Também havia muitos partidos políticos, como hoje".
Ao assumir o cargo, em janeiro de 1964, o PR, partido de Corvo, mantinha uma bancada
com dois integrantes (Carlos Morais Carneiro era o outro vereador). O Legislativo era presidido por João Inácio de Souza (PTB), o Joãozinho de
Instituto, pai da atual deputada federal Telma de Souza (PT), que concorre atualmente na eleição municipal.
A Câmara contava ainda com os então vereadores Oswaldo Justo (pelo PDC), José
Gonçalves (coligação PTB-PSD), Matsutaro Uehara (PSP), Aristóteles Ferreira (PSP), Benjamin Goldenberg (PRT), entre outros.

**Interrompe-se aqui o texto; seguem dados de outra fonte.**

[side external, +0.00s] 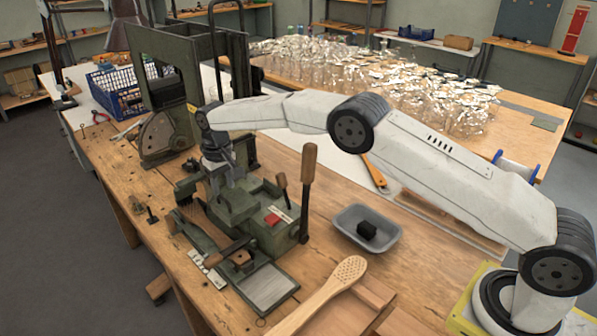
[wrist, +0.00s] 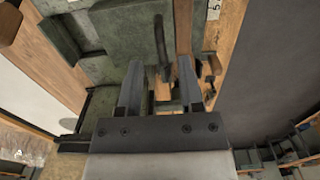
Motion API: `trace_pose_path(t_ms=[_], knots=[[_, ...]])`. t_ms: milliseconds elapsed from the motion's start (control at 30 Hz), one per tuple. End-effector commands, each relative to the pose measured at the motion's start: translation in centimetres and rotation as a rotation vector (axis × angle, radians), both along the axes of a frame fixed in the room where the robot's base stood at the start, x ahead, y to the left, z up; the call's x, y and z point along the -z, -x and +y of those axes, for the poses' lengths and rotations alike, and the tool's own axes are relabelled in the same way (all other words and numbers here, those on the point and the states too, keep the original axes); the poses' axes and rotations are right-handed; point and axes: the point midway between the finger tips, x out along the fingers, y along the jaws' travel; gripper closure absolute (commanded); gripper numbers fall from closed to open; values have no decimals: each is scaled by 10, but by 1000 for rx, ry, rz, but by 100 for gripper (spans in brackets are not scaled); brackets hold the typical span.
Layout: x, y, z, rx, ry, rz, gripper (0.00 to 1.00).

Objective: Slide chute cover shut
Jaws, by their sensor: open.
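The green tufting machine (side external: 250,205) stands on the wooden bench, with a wooden-handled lever (side external: 308,185) and a red button (side external: 273,219). I cannot tell for certain which of its green parts is the chute cover. My gripper (side external: 218,178) is at the back left of the machine, pointing down. In the wrist view my gripper (wrist: 161,80) is open, and nothing is clearly held. A dark curved bar (wrist: 161,48) shows between and beyond the fingertips. Green machine plates (wrist: 125,22) lie beyond the left finger. Any contact there is hidden.
A grey tray (side external: 352,244) with a black block sits right of the machine. A wooden brush body (side external: 325,293) lies in front. A tall green frame (side external: 200,85) stands behind my gripper. A blue crate (side external: 118,88) is at the back left.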

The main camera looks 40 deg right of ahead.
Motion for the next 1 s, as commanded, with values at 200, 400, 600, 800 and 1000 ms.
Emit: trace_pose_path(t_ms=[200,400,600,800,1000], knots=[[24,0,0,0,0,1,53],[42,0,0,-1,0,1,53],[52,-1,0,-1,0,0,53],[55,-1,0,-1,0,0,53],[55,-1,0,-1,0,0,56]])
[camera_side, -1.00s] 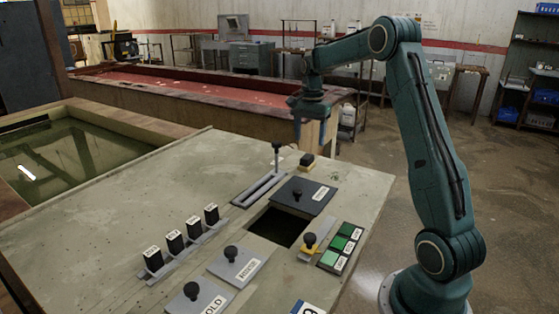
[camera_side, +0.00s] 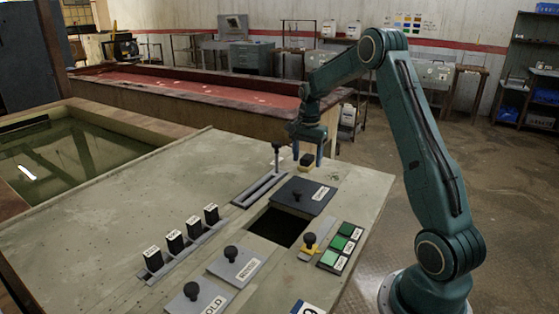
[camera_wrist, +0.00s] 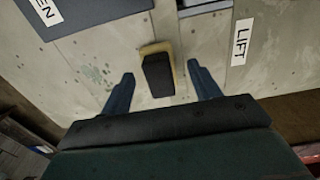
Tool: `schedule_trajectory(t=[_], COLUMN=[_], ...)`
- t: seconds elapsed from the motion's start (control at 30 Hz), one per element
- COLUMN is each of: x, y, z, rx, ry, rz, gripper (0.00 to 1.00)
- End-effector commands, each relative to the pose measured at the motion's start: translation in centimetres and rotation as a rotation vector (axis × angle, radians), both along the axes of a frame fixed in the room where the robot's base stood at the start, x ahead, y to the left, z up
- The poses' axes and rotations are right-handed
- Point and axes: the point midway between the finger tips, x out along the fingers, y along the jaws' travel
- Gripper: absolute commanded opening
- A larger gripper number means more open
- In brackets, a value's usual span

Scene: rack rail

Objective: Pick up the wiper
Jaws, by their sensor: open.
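The wiper (camera_side: 306,161) is a small block with a black top and a tan-yellow base, lying on the panel near its far edge. In the wrist view the wiper (camera_wrist: 157,72) sits between and just ahead of the fingertips. My gripper (camera_side: 307,160) is open above it, one finger to each side. In the wrist view my gripper (camera_wrist: 161,80) shows both blue fingers apart, with nothing held. I cannot tell the exact height of the fingertips over the panel.
A slotted lever (camera_side: 277,155) stands close to the left of my gripper. A LIFT label (camera_wrist: 240,42) is on the panel. Green buttons (camera_side: 342,243) are at the right edge.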

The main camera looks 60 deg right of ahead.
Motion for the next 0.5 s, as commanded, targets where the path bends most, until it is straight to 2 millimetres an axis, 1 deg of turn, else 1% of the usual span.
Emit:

Entretanto, com o advento do Golpe Militar, ocorrido no final de março de 64, Corvo
passou a enfrentar resistências ao seu trabalho dentro da própria Câmara. "Esta mobilização culminou com o pedido de um grupo denominado Movimento
de Arregimentação Feminina, que exigiu a minha cassação. O vereador Renato Ferreira Rocha foi o autor do projeto de resolução, que acabou sendo
aprovado por unanimidade, em uma sessão extraordinária do dia 6 de abril".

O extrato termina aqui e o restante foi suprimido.